Industrial designer Henry Covington of St. Petersburg, Florida, set out in the early 1960s to build a car based on the aerodynamic principles of Dr. Augustus Raspet, a noted aerodynamics expert. The result was the 1962 El Tiburon Roadster (The Shark). Covington collaborated with fiberglass expert Glenn Gums of Glenn Industries for the prototype build. Caccicraft made six coupes of Tampa, Florida. Sadly Henry Covington passed away in May 1962, and production was stopped.
Glenn Gums moved forward, producing the Tiburon, but with several modifications. He changed the coupe body to a roadster, added doors, and exposed the headlights. Five roadsters were made from 1962 through 1965. Both the Tiburon coupe and roadster were designed to take full advantage of aerodynamic knowledge at the time and included a belly pan nearly as large as the car. This under the car aerodynamics was very advanced for 1962.
In 1966 this design-led Road & Track to recognize Henry Covington’s Tiburon sports car as the most streamlined car in the world. This beautiful fiberglass classic is powered by Renault, yes, Renault. Are you surprised? Me too! Geoffrey Hacker, the owner of this particular car, was able to get it ready to show on a very tight schedule at the 2013 Amelia Island Concours d’Elegance. Read about his efforts on his blog Forgotten Fiberglass (Undiscovered Classics).

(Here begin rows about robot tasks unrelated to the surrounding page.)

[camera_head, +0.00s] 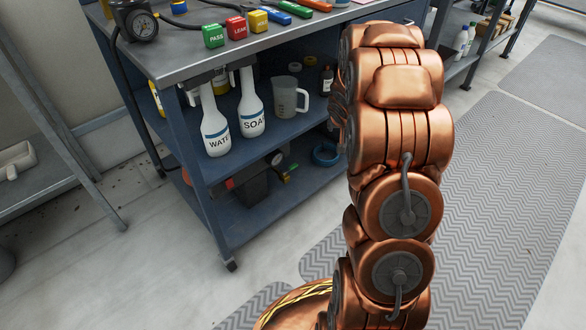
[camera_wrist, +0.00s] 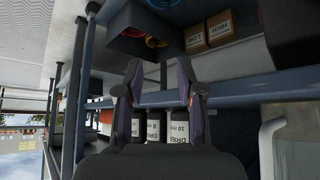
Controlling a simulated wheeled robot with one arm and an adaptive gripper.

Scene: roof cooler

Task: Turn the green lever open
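No green lever can be made out in either view. In the wrist view my gripper (camera_wrist: 160,78) shows with its two dark fingers apart, and nothing is held between them. Beyond the fingers stand several pale containers (camera_wrist: 178,128) with dark printed labels, partly hidden by the gripper body. In the head view my copper arm fills the middle right, and my gripper is not seen there.
A grey mat (camera_head: 500,190) lies right of my arm. The wrist view shows a dark bin (camera_wrist: 130,40), cardboard boxes (camera_wrist: 219,28) and shelf rails.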

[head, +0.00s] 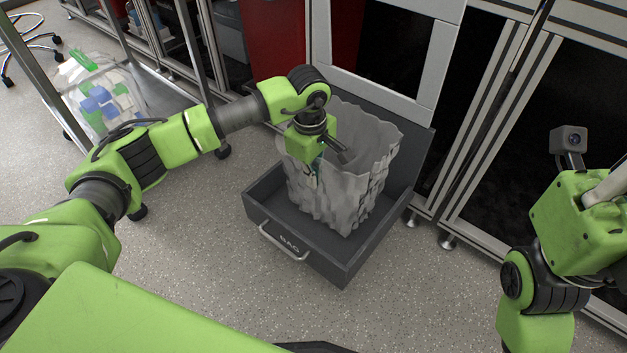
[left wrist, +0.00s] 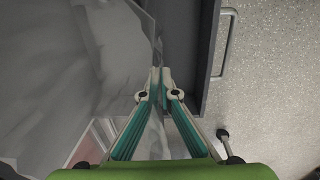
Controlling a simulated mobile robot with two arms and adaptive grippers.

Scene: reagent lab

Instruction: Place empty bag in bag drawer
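The empty bag (head: 346,180), translucent grey and crinkled, stands upright with its mouth up inside the open bag drawer (head: 287,228). The drawer is dark grey, with a BAG label and a handle on its front. My left gripper (head: 313,176) points down at the bag's near left rim. In the left wrist view, its fingertips (left wrist: 160,76) are together on the edge of the bag (left wrist: 120,45), and the drawer wall (left wrist: 205,60) is just right of them. My right arm (head: 575,230) is at the right edge; its fingers are not clearly visible.
A clear bag with green, blue and white items (head: 95,100) hangs in a metal-framed cart at the upper left. Dark-doored cabinets (head: 560,150) stand behind and to the right of the drawer. The speckled floor (head: 200,270) in front is clear.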

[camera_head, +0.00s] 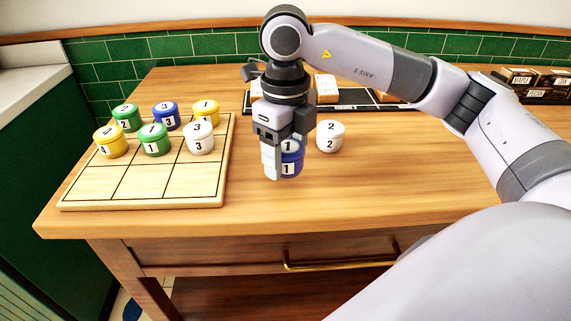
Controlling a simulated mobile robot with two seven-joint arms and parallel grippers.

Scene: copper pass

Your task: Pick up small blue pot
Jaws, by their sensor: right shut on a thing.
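The small blue pot (292,160) is marked 1 and stands upright at the middle of the wooden table, or just above it; I cannot tell which. My right gripper (273,163) comes down over it from above and is shut on it. The fingers hide its left part. My left gripper is not in view.
A white pot (330,137) marked 2 stands close to the right. A wooden grid board (190,185) at left holds several coloured pots, its front row empty. A black tray (352,98) lies behind. Dark boxes (535,82) sit at far right. The front table is clear.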

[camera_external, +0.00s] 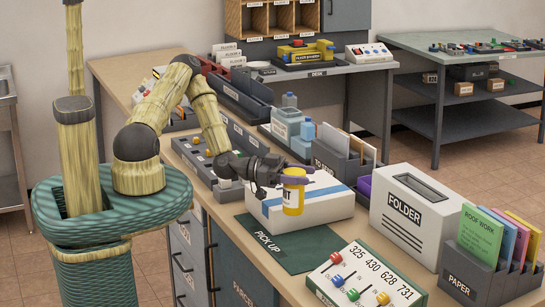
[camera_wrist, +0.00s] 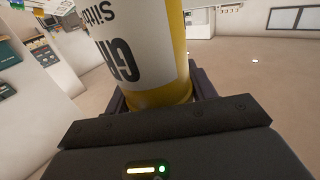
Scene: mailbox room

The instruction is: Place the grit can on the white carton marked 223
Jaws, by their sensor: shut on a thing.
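My gripper (camera_external: 282,178) is shut on the yellow grit can (camera_external: 293,199), which has a white label and stands upright in the jaws. In the wrist view the can (camera_wrist: 160,96) fills the upper middle, with part of its lettering showing. A white carton (camera_external: 328,205) with a blue stripe lies behind the can on the counter. The can overlaps the carton's front in the external view, and I cannot tell whether they touch. No number 223 is readable on the carton.
A green mat marked PICK UP (camera_external: 285,250) lies in front of the carton. To the right are a white folder box (camera_external: 405,222), a paper rack (camera_external: 468,275) and a panel with colored knobs (camera_external: 362,280). Bottles (camera_external: 287,122) and a file holder (camera_external: 345,158) stand behind.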

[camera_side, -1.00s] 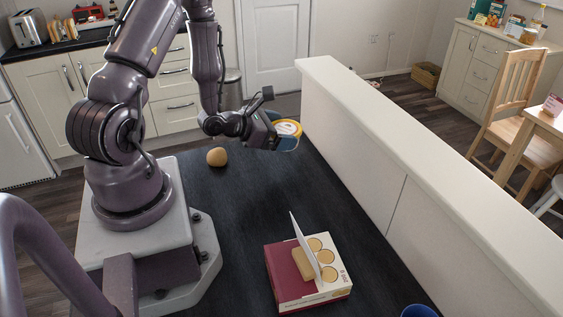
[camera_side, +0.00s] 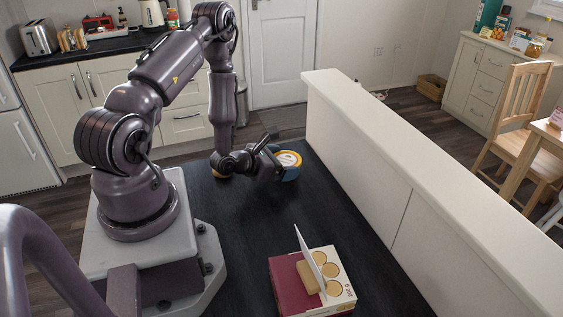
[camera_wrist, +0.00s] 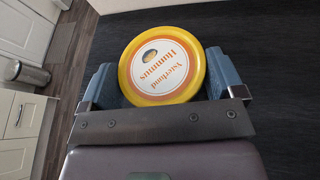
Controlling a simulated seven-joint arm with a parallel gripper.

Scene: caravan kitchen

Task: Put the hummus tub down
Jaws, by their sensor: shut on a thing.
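The hummus tub (camera_wrist: 163,62) has a round yellow-rimmed lid with a white and orange label. In the wrist view it sits between the two blue fingers of my gripper (camera_wrist: 161,82), which is shut on it. In the side view the tub (camera_side: 289,158) is at the far end of the dark worktop (camera_side: 235,265), lid up, close to the pale wall. My gripper (camera_side: 284,169) holds it low there. I cannot tell whether the tub's base touches the worktop.
A maroon and white box (camera_side: 295,290) with an open flap and round items stands at the near right of the worktop. A pale half-wall (camera_side: 375,195) borders the worktop on the right. The middle is clear.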

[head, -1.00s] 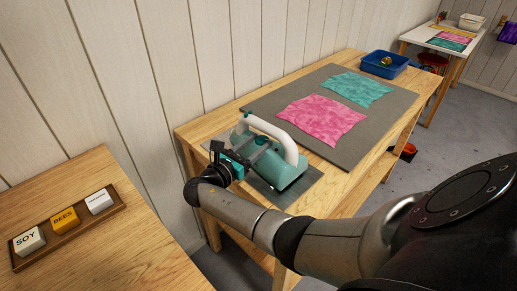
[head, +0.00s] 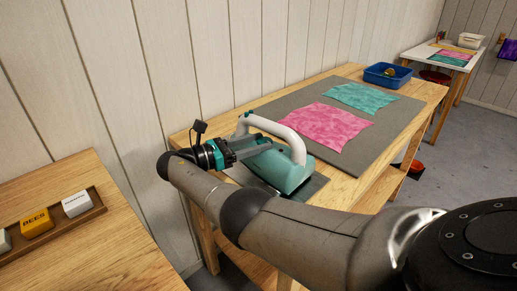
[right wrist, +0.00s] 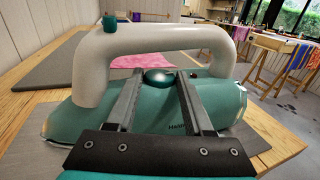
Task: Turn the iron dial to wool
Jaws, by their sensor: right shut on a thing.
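The iron (head: 285,172) has a teal body and a white arched handle and rests on a dark grey pad (head: 318,185) at the table's near end. In the right wrist view the iron (right wrist: 90,120) fills the middle, with its handle (right wrist: 165,38) arching above. Its dial (right wrist: 158,76) is a dark green, shiny round knob under the handle. My right gripper (head: 258,142) reaches in from the left. Its two fingers (right wrist: 159,82) are shut on the dial, one on each side. Lettering on the body is partly hidden; I cannot read the dial setting. My left gripper is not in view.
A grey mat (head: 312,95) with pink (head: 325,125) and teal (head: 360,96) cloths lies beyond the iron. A blue bin (head: 386,75) stands at the table's far end. A wooden tray (head: 95,212) of labelled blocks sits on the left table. A panelled wall runs close behind.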

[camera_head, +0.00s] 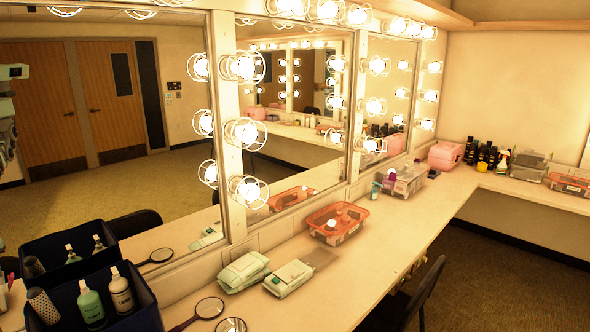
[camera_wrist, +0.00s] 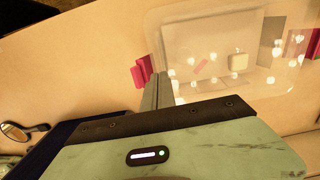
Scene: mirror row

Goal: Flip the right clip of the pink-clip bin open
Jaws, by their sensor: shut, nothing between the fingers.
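The pink-clip bin (camera_wrist: 215,25) shows in the wrist view as a clear, see-through box with a reflective lid, seen from above. One pink clip (camera_wrist: 139,73) is at its left side and another pink piece (camera_wrist: 314,45), probably the other clip, is at the right picture edge. My gripper (camera_wrist: 158,88) is shut and empty, its grey fingers beside the left-hand clip; I cannot tell whether they touch it. The lid's glare hides whether either clip is open. I cannot pick out this bin or my gripper in the head view.
A dark blue caddy (camera_head: 145,306) with bottles and a hand mirror (camera_head: 209,308) stand at the counter's near end. Wipe packs (camera_head: 290,279), an orange tray (camera_head: 330,238) and a clear bin (camera_head: 412,182) line the mirror wall. A chair (camera_head: 428,290) stands at the counter's front.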

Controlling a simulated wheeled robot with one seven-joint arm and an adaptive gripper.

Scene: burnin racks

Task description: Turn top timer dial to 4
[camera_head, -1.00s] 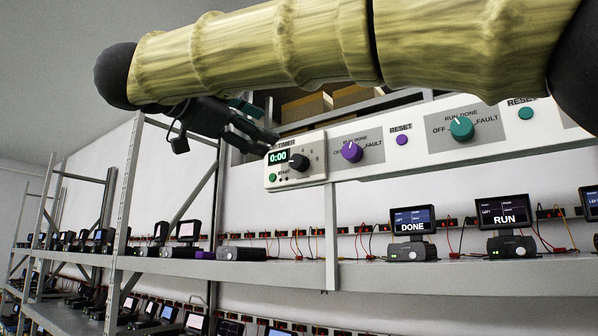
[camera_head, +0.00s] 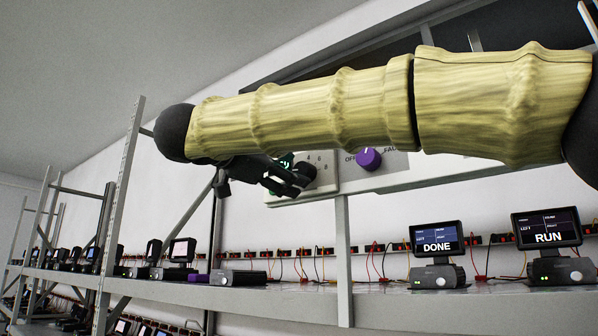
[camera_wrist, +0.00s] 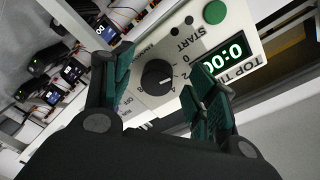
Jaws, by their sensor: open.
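The top timer's black dial (camera_wrist: 157,77) sits on its pale panel in the wrist view, between the fingertips of my gripper (camera_wrist: 158,84). The fingers are open, one on each side of the dial; I cannot tell whether they touch it. The green display (camera_wrist: 221,58) reads 0:00, and a green START button (camera_wrist: 214,12) is on the same panel. In the head view my gripper (camera_head: 290,178) is in front of the timer panel (camera_head: 326,170) and covers much of it. The dial (camera_head: 306,170) shows partly behind the fingers.
A purple knob (camera_head: 369,159) is right of the timer on the same strip. The shelf (camera_head: 290,297) below carries a DONE unit (camera_head: 437,237), a RUN unit (camera_head: 546,229) and other devices. A rack post (camera_head: 343,260) stands below the panel.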

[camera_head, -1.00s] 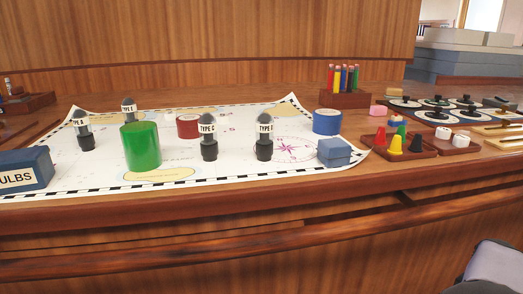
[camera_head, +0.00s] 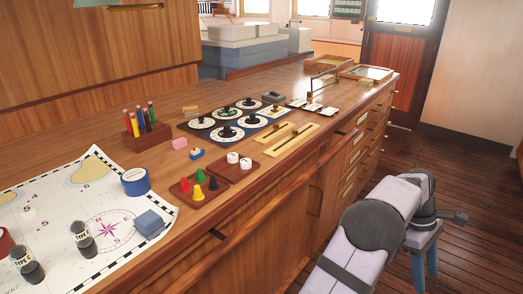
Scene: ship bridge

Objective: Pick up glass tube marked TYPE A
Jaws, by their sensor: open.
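Two dark-based tubes stand upright on the chart at lower left: one with a label reading TYPE C (camera_head: 27,266), and one whose label starts with TYPE (camera_head: 82,240), its letter too small to read surely. I cannot tell whether a TYPE A tube is in view. My gripper (camera_head: 425,273) hangs at the right, fingers down and open, over the wooden floor in front of the console. It is empty and far from the tubes.
The chart (camera_head: 110,205) also holds a blue tape roll (camera_head: 135,181) and a blue block (camera_head: 149,224). Beyond stand a pencil holder (camera_head: 147,138), a tray of coloured pawns (camera_head: 200,188) and a dial panel (camera_head: 230,122). The console's front rail (camera_head: 262,228) lies between my arm and the chart.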

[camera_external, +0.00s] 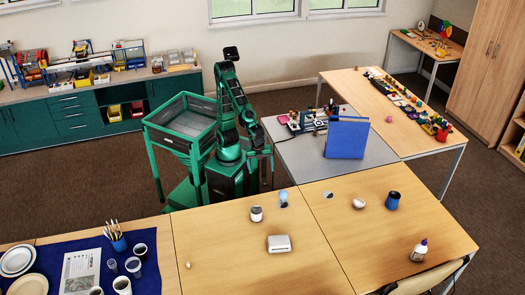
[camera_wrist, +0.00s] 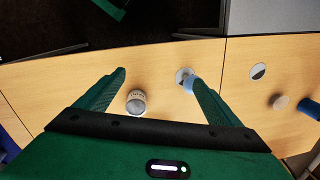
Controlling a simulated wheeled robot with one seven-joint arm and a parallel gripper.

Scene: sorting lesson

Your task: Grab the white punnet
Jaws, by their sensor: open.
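The white punnet (camera_external: 279,243) is a small pale box lying on the light wooden table, near the middle of its front half. I cannot make it out in the wrist view. My gripper (camera_external: 265,168) hangs downward at the table's back edge, behind the punnet and apart from it. In the wrist view my gripper (camera_wrist: 160,79) has its two green fingers spread wide, with nothing held between them. The fingers and palm hide part of the table there.
A white jar (camera_external: 256,214) and a pale blue item (camera_external: 283,198) stand between my gripper and the punnet. To the right are a white round thing (camera_external: 359,203), a blue cup (camera_external: 393,201) and a bottle (camera_external: 419,250). The wood around the punnet is clear.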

The first of the many fiberglass cars to be added to Geoffrey Hacker’s collection, he’s owned the Shark roadster for over thirty years. He told me on the phone in 2013 that he owns 46 cars! That is a serious commitment. He brought the car back to life in the early 1980s, switching out the original Renault 4CV engine and transmission for an engine and transmission from a 1971 Renault R10. Still, showing the car at Amelia Island motivated a complete restoration. And he made it just in time.